Extract, exactly as written, all lines of the material below from the line that includes "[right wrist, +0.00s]" through its last line.

[Dataset excerpt]:
━━━

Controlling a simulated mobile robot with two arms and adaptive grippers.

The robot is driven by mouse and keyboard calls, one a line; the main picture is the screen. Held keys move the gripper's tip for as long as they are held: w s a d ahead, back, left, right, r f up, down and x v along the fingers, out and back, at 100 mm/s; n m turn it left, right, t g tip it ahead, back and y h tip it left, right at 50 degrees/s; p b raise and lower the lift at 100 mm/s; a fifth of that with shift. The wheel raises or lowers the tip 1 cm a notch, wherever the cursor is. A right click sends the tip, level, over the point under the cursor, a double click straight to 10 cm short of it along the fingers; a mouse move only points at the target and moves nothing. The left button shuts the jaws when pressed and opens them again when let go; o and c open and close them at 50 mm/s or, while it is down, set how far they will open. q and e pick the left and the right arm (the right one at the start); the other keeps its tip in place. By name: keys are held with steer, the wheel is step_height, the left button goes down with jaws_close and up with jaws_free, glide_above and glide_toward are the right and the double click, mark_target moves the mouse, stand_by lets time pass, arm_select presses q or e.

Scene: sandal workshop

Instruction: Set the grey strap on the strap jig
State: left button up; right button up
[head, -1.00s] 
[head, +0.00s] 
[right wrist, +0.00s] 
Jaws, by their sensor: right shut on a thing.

━━━

[Answer for this exercise]:
[right wrist, +0.00s] 
Jaws, by their sensor: right shut on a thing.

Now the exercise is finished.